I don’t know what it is that is stopping you from coming back, but when your new song came out in 2015, I watched the internet fold in on itself with joy. It must be nice to know that you are still needed. And there you were, just like always, dancing in something glistening and then something black and then something bright. In that moment, you were back for good. And then there was very little. But I get it, Missy. I don’t know what it is like to build a world and then watch everyone else move into it. The new songs have been good. Earlier last week, I heard “I’m Better” playing out of someone’s car, even though it came out in January. It was the remix, the one where you pulled Eve, Lil’ Kim, and Trina along for the ride and made us reminisce all over again. Maybe we’re all just trying to get that old feeling back.
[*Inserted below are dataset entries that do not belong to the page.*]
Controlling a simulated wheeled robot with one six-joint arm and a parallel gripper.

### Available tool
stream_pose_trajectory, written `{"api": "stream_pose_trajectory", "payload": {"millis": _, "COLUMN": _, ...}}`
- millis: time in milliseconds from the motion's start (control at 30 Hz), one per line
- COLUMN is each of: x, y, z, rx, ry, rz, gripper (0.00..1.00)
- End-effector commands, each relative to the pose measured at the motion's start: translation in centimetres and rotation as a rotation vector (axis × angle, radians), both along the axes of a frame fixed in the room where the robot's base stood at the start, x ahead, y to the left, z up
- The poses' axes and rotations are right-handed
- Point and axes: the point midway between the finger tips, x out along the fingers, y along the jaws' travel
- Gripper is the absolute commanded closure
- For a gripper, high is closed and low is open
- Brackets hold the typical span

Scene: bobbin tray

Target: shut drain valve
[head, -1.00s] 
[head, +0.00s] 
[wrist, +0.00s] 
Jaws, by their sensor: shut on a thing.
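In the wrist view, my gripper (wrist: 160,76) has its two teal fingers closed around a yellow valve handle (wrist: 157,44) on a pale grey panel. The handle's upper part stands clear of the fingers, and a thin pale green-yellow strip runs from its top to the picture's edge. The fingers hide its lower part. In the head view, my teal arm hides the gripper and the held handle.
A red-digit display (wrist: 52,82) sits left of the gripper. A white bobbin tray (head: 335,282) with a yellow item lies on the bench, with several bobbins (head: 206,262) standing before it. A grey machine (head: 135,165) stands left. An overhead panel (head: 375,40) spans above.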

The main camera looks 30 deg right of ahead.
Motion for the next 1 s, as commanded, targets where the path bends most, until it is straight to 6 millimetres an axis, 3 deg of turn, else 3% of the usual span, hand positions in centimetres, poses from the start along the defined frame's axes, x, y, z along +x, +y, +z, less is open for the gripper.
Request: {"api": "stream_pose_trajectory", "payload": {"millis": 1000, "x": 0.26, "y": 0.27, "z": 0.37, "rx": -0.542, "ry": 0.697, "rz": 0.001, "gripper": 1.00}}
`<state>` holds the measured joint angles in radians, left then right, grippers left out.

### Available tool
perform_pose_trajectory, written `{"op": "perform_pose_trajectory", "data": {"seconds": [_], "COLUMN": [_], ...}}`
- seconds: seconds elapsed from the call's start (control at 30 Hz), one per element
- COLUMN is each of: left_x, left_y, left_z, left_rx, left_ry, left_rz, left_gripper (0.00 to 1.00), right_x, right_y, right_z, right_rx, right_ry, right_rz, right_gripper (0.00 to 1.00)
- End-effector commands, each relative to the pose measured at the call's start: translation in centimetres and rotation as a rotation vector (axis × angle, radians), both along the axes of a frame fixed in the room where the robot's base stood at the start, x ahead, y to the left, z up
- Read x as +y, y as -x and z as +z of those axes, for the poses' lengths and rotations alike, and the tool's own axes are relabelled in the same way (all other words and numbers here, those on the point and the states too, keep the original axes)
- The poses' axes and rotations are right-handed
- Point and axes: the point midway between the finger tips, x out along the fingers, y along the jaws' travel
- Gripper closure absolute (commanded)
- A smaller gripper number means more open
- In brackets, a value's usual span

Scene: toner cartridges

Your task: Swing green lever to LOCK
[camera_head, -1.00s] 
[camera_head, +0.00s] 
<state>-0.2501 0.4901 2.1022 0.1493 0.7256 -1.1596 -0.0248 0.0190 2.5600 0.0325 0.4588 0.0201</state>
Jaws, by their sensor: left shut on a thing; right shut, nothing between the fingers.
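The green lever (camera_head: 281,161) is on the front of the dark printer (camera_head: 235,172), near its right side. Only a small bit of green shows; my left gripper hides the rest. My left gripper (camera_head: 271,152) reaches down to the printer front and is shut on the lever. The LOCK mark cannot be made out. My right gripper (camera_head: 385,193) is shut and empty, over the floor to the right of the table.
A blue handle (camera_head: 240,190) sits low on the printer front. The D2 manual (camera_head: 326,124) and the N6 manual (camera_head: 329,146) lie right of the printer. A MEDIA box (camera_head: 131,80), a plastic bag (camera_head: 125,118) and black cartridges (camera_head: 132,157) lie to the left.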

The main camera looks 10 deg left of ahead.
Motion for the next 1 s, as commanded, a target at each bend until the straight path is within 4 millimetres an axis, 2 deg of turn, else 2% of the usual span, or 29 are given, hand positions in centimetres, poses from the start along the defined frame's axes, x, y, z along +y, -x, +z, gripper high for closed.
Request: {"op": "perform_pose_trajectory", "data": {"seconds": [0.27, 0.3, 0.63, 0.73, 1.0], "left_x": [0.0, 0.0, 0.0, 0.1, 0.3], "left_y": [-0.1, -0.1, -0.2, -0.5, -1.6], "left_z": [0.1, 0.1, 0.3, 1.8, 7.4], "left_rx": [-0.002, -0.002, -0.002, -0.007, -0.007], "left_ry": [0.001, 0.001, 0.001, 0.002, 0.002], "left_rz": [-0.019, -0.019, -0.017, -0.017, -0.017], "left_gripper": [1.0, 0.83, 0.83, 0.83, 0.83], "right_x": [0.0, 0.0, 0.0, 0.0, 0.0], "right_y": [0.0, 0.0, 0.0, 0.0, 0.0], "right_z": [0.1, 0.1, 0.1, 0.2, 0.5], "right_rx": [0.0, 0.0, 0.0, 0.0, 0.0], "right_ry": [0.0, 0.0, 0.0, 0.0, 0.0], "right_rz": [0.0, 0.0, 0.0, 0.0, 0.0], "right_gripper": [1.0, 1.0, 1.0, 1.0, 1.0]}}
Missy, like you, I too cannot stand the rain. It lashes against my car windshield during summer in Ohio. The storms here in summer are brief, torrential, and violent. I don’t know if you have ever been to Ohio, or if you have ever had to duck underneath an awning when an unexpected cloud swallowed the sun, or if you have ever — in your brief shelter — made up a song to make the waiting go by more smoothly. In July, I would leave for the grocery store with the sun out, and by the time I got there, the rain would be unbearable, causing me to sit in my car for several minutes to wait out the pounding of it. I have gotten used to this ritual over the years and have even found romance in it. I know you know this, Missy. But what I love about the story behind the song you sampled for “Supa Dupa Fly (I Can’t Stand the Rain)” is that Ann Peebles made a song called “I Can’t Stand the Rain” as a reaction against recent R&B hits romanticizing the weather. The Dramatics had “In the Rain,” and Love Unlimited had “Walkin’ in the Rain with the One I Love,” and in Memphis in 1973, Ann Peebles didn’t bring an umbrella to dinner before a concert and the heavens opened up unexpectedly, as heavens are sometimes known to do, and Ann Peebles decided that the rain was actually terrible after all. Sometimes all the rain turns out to be is something that gets you wet. And I get that your song was maybe not about the particular phenomenon of sudden water falling from the sky, but I think of you still when it happens and I am in a running car. And I think of you when I finally give in and walk outside, sacrificing my shoes and clothes to an the unmerciful heavens. And I thought of you especially when, during one particularly violent episode of rain, I parked in a suburban neighborhood to wait out the downpour — the kind of neighborhood where I could never live and would rarely be invited. And as lightning struck in the distance, a harsh breeze pushed along the street, knocking over the freshly placed-out trash and recycling bins. And, Missy, for a moment, there was a black bag floating in the air. Made briefly plump by the rain and the wind that carried the rain to us.